The Schedule (Kefalonia, Greece)
My friend Petra always loved to sleep, since the time we were in college. Years later, she was single and carefree while I was already married with a two-year old daughter. One summer, she invited us to spend a week in her family house in Kefalonia, the Greek island in the Ionian Sea. My husband couldn’t make it and we planned an idyllic first-time all-girls holiday, although I didn’t expect that I would need four vacations to recover from Greece. Don’t get me wrong, the place was fantastic, but the problem was our daily schedule malfunction: Petra was in bed every day until mid-afternoon, while my toddler was in full blast by the crack of dawn. Both wanted my company and I wanted to be with them. Greece couldn’t be more blue, white and sunny, but my vacation was, let’s say, challenging.
On the third day, I had already figured out a strategy to keep my early morning sanity: I pushed my daughter in the stroller for a long, exploratory morning walk. At seven, still dizzy with sleepiness, I gave her a cup of milk and off we went to town. The sun was always bright and I loved the warmth on my shoulders, the smell of salt and fish getting stronger as we went down the steep hill.
By the end of the hill there was a boardwalk with many shops alongside, the fabric of Greek life unfolding in morning light. We quickly learned to buy feta cheese from a small bodega on the corner, where a barrel half my size with the fresh cheese was always by the door. The old vendor with white apron, thick beard and truthful smile, used to take a chunk of cheese the size of a brick from the water in the barrel as soon as he saw the stroller and myself. He then separated my piece for the day and gave a little slice to Laura. She said “thank you” and laughed. He said efharisto and laughed back.
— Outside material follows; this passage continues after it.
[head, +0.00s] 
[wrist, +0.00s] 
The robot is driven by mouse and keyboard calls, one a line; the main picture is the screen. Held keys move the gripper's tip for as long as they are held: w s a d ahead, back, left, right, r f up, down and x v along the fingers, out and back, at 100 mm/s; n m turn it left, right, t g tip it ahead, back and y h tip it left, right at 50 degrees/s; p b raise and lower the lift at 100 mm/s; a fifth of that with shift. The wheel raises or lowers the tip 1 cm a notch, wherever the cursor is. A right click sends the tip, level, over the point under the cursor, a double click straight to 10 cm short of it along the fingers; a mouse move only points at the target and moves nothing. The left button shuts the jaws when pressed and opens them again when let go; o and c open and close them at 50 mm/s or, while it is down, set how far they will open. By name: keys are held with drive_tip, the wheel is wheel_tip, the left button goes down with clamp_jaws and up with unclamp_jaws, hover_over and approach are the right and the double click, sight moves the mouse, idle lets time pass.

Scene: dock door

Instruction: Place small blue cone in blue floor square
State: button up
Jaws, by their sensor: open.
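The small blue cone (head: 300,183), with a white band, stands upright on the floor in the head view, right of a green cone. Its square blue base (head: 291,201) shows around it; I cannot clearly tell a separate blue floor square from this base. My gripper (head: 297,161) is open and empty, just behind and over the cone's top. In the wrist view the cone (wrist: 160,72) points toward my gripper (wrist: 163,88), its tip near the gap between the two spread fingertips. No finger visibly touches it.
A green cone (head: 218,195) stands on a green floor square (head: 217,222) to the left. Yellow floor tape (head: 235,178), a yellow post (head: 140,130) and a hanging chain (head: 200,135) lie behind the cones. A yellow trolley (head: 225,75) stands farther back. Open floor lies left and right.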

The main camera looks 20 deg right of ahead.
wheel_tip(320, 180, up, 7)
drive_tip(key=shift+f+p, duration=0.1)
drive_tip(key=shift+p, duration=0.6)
Next stop, pastry shop and food market. The smell of sweet basil was always inebriating. Every day we picked a different type of fat olive. They were all delicious. We ate them on the spot, killing time, before we reached our sacred final destination: the ice cream parlor. We bought our cones and always enjoyed them contemplating the ocean. When the second cone was already melting between our fingers, the sun was high the sky. Time go to back. The last steps up the hill before we reached the green gates of the house were difficult with the heat. I needed a nap.
The second turn
They always kept the shutters closed, so the house was fresh during the day. Getting inside after being in the sun was a breeze. We used to go upstairs tiptoeing not to wake up Petra. All I wanted at that point was to crawl into bed myself and fall asleep with my daughter, lulled by the room’s constant smell of orange blossoms. As soon as Laura closed her eyes, Petra would come by the door with puffy eyes and her long, thick brown hair all over the place.
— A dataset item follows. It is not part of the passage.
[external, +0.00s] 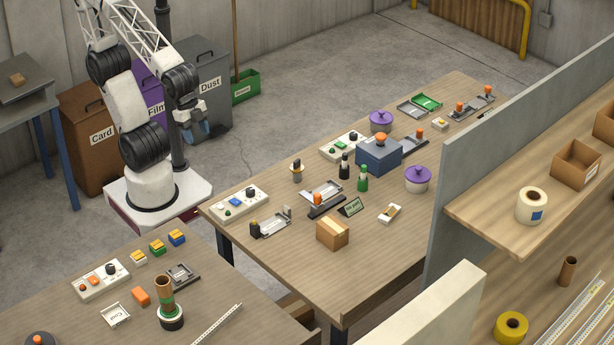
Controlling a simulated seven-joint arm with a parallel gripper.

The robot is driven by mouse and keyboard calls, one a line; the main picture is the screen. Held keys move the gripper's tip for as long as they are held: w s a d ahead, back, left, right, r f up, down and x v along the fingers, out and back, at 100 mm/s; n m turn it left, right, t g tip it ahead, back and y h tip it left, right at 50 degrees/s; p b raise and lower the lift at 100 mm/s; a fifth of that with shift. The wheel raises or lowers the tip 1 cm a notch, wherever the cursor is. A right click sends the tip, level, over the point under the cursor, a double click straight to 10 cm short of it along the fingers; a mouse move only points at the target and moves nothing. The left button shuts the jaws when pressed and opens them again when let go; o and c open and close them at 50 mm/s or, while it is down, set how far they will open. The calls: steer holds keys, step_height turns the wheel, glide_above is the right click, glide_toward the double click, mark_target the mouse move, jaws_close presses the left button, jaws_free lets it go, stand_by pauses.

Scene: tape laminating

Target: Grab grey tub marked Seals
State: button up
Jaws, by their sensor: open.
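My gripper (196,132) is open and empty. It hangs beside my arm in front of the grey bin, left of the middle table and apart from everything on it. I cannot make out any tub with the word Seals on it. A pale grey tub with a purple lid (418,180) stands at the right edge of the middle table. A second purple-lidded tub (381,121) stands farther back, behind the blue box. Any writing on these two tubs is too small to read.
The middle table (375,262) also holds a blue box (378,155), dark and green bottles (362,178), a cardboard box (332,233) and control panels (239,203). Bins marked Card, Film and Dust (205,75) stand behind my arm. A grey partition (436,230) borders the table's right side.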

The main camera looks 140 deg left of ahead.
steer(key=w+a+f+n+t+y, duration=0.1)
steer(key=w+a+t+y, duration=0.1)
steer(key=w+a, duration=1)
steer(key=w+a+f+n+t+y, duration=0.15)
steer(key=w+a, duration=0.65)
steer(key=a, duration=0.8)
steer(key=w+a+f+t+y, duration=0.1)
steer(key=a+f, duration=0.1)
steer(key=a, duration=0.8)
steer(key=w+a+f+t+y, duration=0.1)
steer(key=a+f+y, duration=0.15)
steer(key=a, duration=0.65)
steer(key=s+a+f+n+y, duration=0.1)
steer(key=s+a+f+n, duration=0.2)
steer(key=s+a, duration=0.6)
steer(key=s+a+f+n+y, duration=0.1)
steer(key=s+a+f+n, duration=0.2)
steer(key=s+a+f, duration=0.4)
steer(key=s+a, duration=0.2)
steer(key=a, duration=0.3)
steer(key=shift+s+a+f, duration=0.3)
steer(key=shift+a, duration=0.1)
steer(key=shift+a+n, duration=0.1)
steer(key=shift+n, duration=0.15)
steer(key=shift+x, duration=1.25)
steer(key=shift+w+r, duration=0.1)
“Good morning! Are you guys still asleep?”
When I started telling her about our morning adventures, she was too confused to handle the conversation.
“Let’s have coffee first”, she said.
We talked until 3 o’clock, when the child was up again and that’s Greek best time to go out and explore the beaches.
We drove, lied in the sun, bathed, gossiped and made sand castles until the end of the day. Laura and Petra were delighted and rested. I kept trying to sleep on the beach, but didn’t succeed most of the time. Later, we always had dinner in the main square, where families talk loud and drink cold Retsina, the Greek white dry wine. After coming home, Petra and I still had our last drink and talked until I couldn’t open my eyes. I went to bed late as a carefree single woman, lulled by the sea and the wine. I woke up the next morning at 7, with the sound of my child crying for food. I was on duty, on mom’s schedule, all over again.